In lecture, my teacher proved the theorem that given a smooth $G$-action by a compact, connected Lie group on a manifold $M$, the de Rham cohomology of the $G$-invariant differential forms $H^p_G(M)$ is isomorphic to the full de Rham group $H^p(M)$.
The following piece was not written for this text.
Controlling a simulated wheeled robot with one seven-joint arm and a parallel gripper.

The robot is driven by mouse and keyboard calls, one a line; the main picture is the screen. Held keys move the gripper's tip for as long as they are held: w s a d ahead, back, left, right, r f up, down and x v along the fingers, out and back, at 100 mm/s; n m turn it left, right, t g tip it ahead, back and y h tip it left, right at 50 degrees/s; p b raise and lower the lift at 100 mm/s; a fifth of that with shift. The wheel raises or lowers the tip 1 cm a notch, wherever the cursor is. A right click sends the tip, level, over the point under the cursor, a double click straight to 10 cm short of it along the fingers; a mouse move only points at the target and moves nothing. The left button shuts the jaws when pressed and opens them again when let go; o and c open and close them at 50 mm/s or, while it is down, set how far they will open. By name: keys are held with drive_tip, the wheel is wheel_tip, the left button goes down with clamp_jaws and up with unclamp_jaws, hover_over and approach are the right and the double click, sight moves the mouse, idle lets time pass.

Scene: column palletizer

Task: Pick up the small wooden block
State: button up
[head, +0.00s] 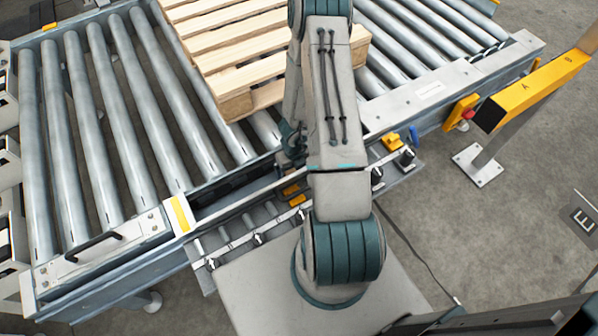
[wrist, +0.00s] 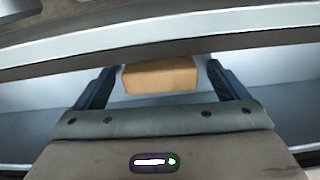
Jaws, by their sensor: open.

Then he proceeded to give some examples. For instance, let $SO(m+1)$ act on $S^m$. Then $H^p(S^m)= 0$ for $0<p<m$ since given $\omega \in \Omega^k(M)$, take $v_1, \dotsc, v_k \in T_qM$ for any $q\in M$. There exists $T\in SO(m+1)$ such that $T$ preserves $v_2, \dotsc, v_k$ and $Tv_1 = -v_1$. So $$(T^*\omega)(v_1, \dotsc, v_k) = \omega(dT(v_1), \dotsc, dT(v_k))\\ = \omega(T(v_1), \dotsc, T(v_k)) = \omega(-v_1, \dotsc, v_k).$$
So if $\omega$ is $G$-invariant, we have $$\omega(v_1, \dotsc, v_k) = T^*(\omega)(v_1, \dotsc, v_k) = \omega(-v_1, \dotsc, v_k)\\ \Longrightarrow \omega=0.$$
Then he brought up the case of $\mathbb{R}P^n$, similarly acted upon by $SO(m+1)$. I didn't quite understand what he was talking about, but he wrote $$H^k(\mathbb{R}P^n)=\begin{cases} \mathbb{R} &k=0 \\ 0 &k>0. \end{cases}$$
I think he is wrong in the top dimension when $n$ is odd, but let's just worry about $0<k<n$. How does the action establish this?
Edit: Now that I've written all this out, it seems we can do it exactly as in the $S^n$ case. Perhaps you can confirm, and make sure there are no errors in my explanation of that case.
This stack question finds the de Rham groups of $\mathbb{R}P^n$ in a different way, using the projection map $S^n \to \mathbb{R}P^n$.
The same construction can be used to calculate $H^k(\mathbb{RP}^n)$ when $n>k$. For $n=k$, and $n$ is even, the same construction works because if we consider $[v]\in \mathbb{RP}^n$, where $v\in \mathbb S^n$, then for all $w\in T_{[v]}\mathbb{RP}^n$, define $A\in SO(n+1)$ by
$$A(v) = -v, A(w) = -w\ \ \text{and }A (y)=y$$
for all other vectors $y$ $\perp$ to $v$ and $w$. Then $A([v]) = [v]$, $A_*(w) = -w$, $A_*(y) = y$. The same argument shows that $H^n(\mathbb{RP}^n)=0$ when $n$ is even.